With our strong liquidity, we are looking for opportunities to further develop technology solutions for alternative powertrains and vehicle safety systems. We are interested in developing technologies that are critical to the emerging electrification of the vehicle and will either consider companies with proven technologies that can benefit from our global footprint, commercialization and manufacturing expertise, or promising technologies that need further development through our world-class engineering and product development processes.

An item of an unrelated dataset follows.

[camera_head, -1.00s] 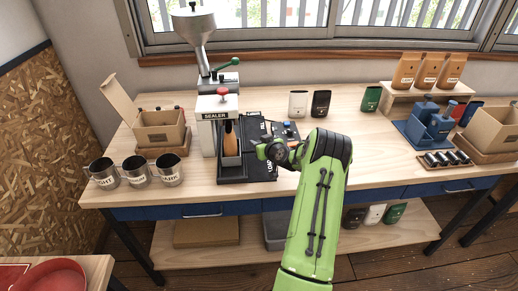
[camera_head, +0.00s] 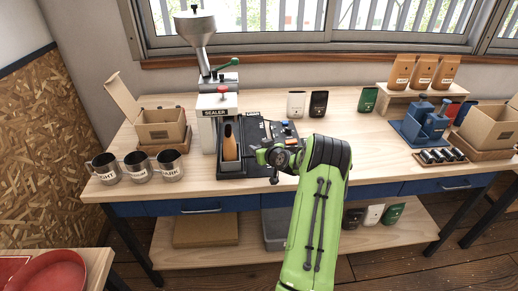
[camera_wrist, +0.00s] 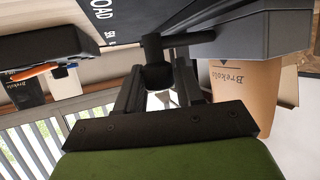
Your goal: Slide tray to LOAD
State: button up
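The dark grey tray (camera_head: 231,169) sits on the black base in front of the sealer (camera_head: 218,112), holding an upright kraft bag (camera_head: 229,143). The tray also shows at upper right in the wrist view (camera_wrist: 265,35), with the bag (camera_wrist: 243,90) beyond it. A black handle (camera_wrist: 190,39) runs from it to a round knob (camera_wrist: 156,62). My gripper (camera_head: 272,160) is just right of the tray; in the wrist view its fingers (camera_wrist: 157,80) close on both sides of the knob.
Several labelled metal cups (camera_head: 136,167) stand at left front, by an open carton (camera_head: 160,130). Dark and white bags (camera_head: 317,104) stand behind my gripper. A blue tool set (camera_head: 425,122) is at right. The bench between my arm and that set is clear.

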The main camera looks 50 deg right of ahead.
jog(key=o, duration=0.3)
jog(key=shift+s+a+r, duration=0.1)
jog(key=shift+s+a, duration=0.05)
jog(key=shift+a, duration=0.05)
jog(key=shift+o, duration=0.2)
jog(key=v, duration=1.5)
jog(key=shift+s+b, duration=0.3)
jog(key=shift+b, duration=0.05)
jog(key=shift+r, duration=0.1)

Federal-Mogul’s leading portfolio, together with our strong liquidity, positions us to further develop products that support customer strategies to respond to market demand or regulatory requirements for green technologies. Federal-Mogul is well positioned to take advantage of the proliferation of alternative propulsion and other vehicle technologies that will enter the market in the near future. With our strong OE presence, we will be on the forefront of technology development and among the first to offer this same technology to our customers in the global aftermarket, supporting their strategies to be first to market with the high quality parts, available when required, to ensure successful repair and enhanced customer confidence.
Federal Mogul’s leading technology and innovation, world class manufacturing and engineering capability, market leading brands and customer service, combined with our track record for strong financial performance and liquidity enable the company to successfully operate in today’s environment while also preparing Federal-Mogul to capitalize on new growth opportunities as the overall economy and global automotive markets strengthen.